The slides below lay out Taylor’s concepts for the headquarters and a P3 model generally.

This is not a slam-dunk.  The site is covered by historic preservation requirements.  Some have raised the prospect of locating a fire station there in the past.  The site needs new zoning for redevelopment since it is zoned for single family housing right now.  There are significant coordination challenges between MCPS, the City of Rockville, private partners and perhaps other governmental entities as well.  And when P3s go wrong, they go REALLY wrong.  Just look at the Purple Line.

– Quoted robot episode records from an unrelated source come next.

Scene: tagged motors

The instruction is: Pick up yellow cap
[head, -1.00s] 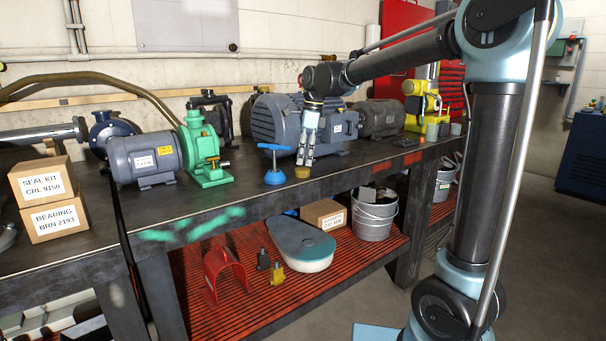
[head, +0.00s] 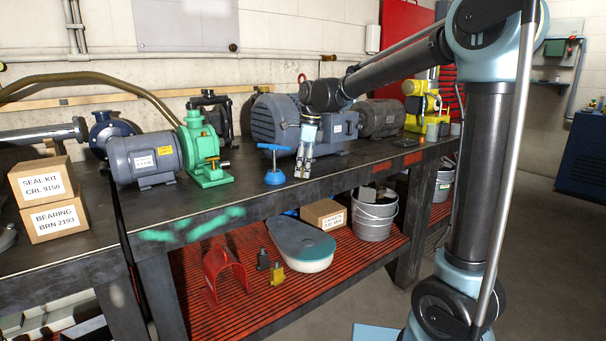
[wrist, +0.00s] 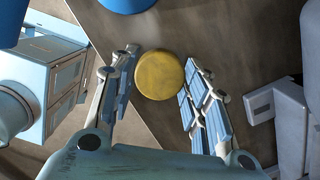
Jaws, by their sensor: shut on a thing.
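The yellow cap (wrist: 160,75) is a round disc that shows in the wrist view between the two fingers of my gripper (wrist: 163,62). The fingers are closed on its left and right sides. In the head view my gripper (head: 302,174) points down at the front of the dark workbench top (head: 232,203), and the cap is hidden at its fingertips. I cannot tell whether the cap still touches the bench.
A blue valve-like part with a T-handle (head: 274,172) stands just left of my gripper. A large grey-blue motor (head: 274,121) stands close behind. A green pump (head: 204,155) is farther left. The bench front between pump and valve is clear.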

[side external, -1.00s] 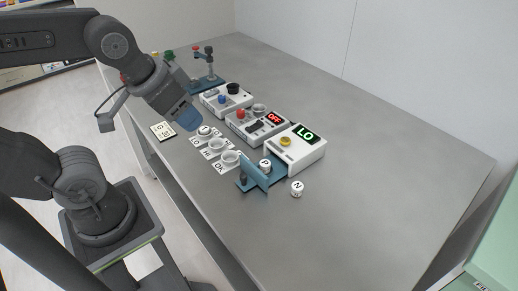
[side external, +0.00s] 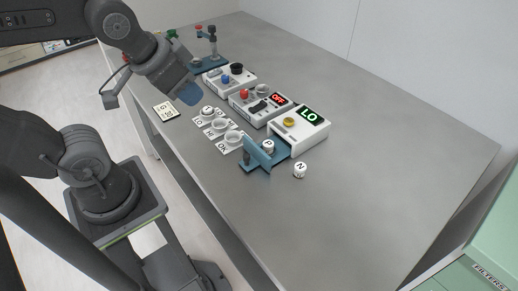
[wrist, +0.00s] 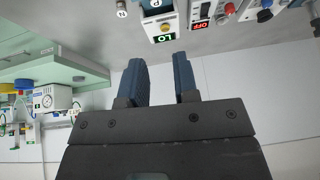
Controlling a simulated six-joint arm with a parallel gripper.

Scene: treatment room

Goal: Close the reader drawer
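The reader (side external: 312,135) is a white box with a green "LO" display and a yellow button. Its blue drawer (side external: 258,153) stands pulled out at the front, with a white vial marked "P" (side external: 268,145) in it. In the wrist view the reader (wrist: 152,28) shows at the top, beyond the fingertips, with part of the drawer (wrist: 147,4) at the frame edge. My gripper (side external: 188,94) is above the table, left of and apart from the drawer. In the wrist view its two blue fingers (wrist: 160,75) are open with nothing between them.
A white vial marked "N" (side external: 299,170) stands on the table beside the drawer. White cup holders (side external: 220,126) lie left of the drawer. A device with a red "OFF" display (side external: 262,107) stands beside the reader. The table's front right (side external: 350,210) is clear.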

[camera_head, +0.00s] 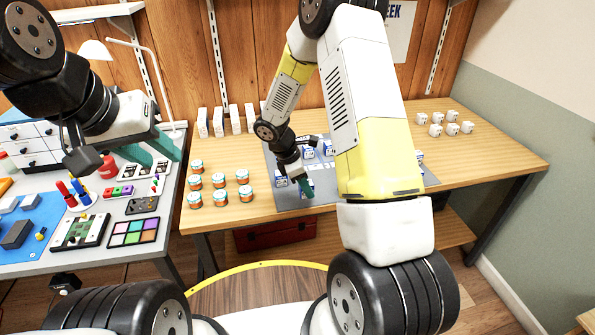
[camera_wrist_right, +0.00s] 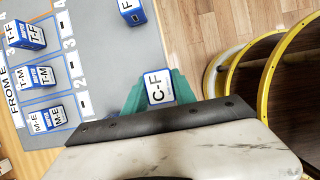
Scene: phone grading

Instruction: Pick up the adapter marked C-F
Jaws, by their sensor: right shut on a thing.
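The adapter marked C-F (camera_wrist_right: 158,86) is a small block with a white label. In the right wrist view it sits between the green fingertips of my right gripper (camera_wrist_right: 160,92), which is shut on it. In the head view my right gripper (camera_head: 304,187) is low over the front of the grey mat (camera_head: 318,204). The arm hides part of the mat. I cannot tell whether the adapter touches the mat. My left gripper (camera_head: 151,152) is open and empty, its teal fingers apart above the left table.
Blue-and-white adapters marked T-F (camera_wrist_right: 31,36), T-M (camera_wrist_right: 37,76) and M-E (camera_wrist_right: 45,113) stand in marked mat spaces. Another adapter (camera_wrist_right: 132,11) stands near the mat edge. Several jars (camera_head: 220,197) stand left of the mat. White cubes (camera_head: 436,130) are at the right.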

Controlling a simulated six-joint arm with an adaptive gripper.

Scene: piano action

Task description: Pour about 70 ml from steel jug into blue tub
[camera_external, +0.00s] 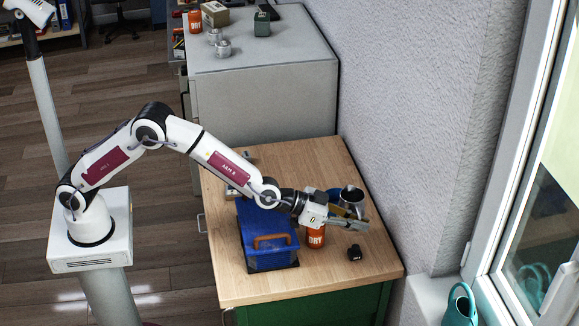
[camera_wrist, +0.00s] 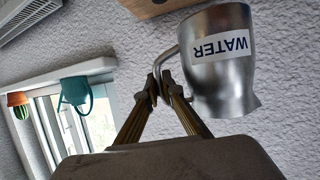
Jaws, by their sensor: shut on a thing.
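The steel jug (camera_external: 352,197) is above the right part of the wooden table, with its open top facing up and little visible tilt. In the wrist view the jug (camera_wrist: 216,60) shows a WATER label, upside down in that picture. My gripper (camera_wrist: 163,88) is shut on the jug's handle, with its fingers at the side of the body. A blue piece, seemingly the blue tub (camera_external: 334,192), shows just left of the jug, mostly hidden. The liquid cannot be seen.
A blue toolbox (camera_external: 267,240) with an orange handle stands left on the table (camera_external: 235,287). An orange can (camera_external: 315,238) stands under my wrist. A small black object (camera_external: 354,253) lies near the right edge. The wall (camera_external: 400,130) is close on the right.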

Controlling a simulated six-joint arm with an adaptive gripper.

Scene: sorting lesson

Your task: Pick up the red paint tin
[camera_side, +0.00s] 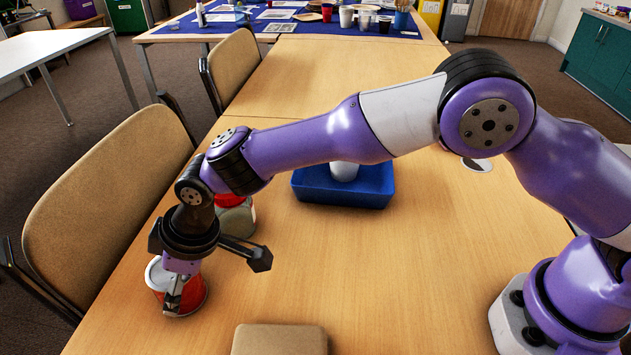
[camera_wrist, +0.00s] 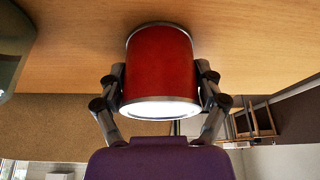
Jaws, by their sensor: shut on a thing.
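The red paint tin (camera_side: 192,296) is near the left edge of the wooden table in the side view, with a pale top. In the wrist view the red tin (camera_wrist: 160,65) sits between the two fingers, its metal rims and bright white end showing. My gripper (camera_side: 174,300) reaches down to it from above. In the wrist view my gripper (camera_wrist: 161,90) has one finger against each side of the tin and is shut on it. I cannot tell whether the tin is still touching the table.
A blue tray (camera_side: 315,193) with a white cup (camera_side: 344,172) stands behind my arm. A red-topped tin (camera_side: 236,217) stands just behind my gripper, partly hidden. A tan block (camera_side: 279,340) lies at the front edge. Chairs line the left side. The table's middle is clear.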

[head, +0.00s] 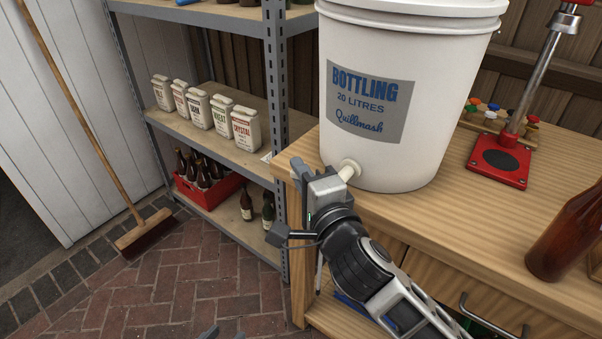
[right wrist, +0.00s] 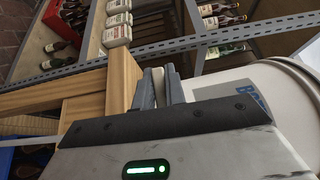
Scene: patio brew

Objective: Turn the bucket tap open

That said, the easy ways out are unappealing.  MCPS could conceivably continue its current practice of spreading out its central office staff among several facilities, some of which are leased, but that would create costs and inefficiency.  It could seek to buy a large office building but the cost of such a purchase would fall on taxpayers.  It could try to renovate Carver, but the building is likely too small to house all of MCPS’s central operations and the cost of doing so would be significant given the building’s decrepit condition.

Taylor is right: the potential for the Carver site is vast as a redeveloped property.  To the extent that it could incorporate private sector uses, it could be a tax revenue generator for the county and city rather than a siphon.  And let’s say it all together: WE NEED MORE HOUSING.

The superintendent deserves enormous credit for making this proposal.  Let’s see where it leads.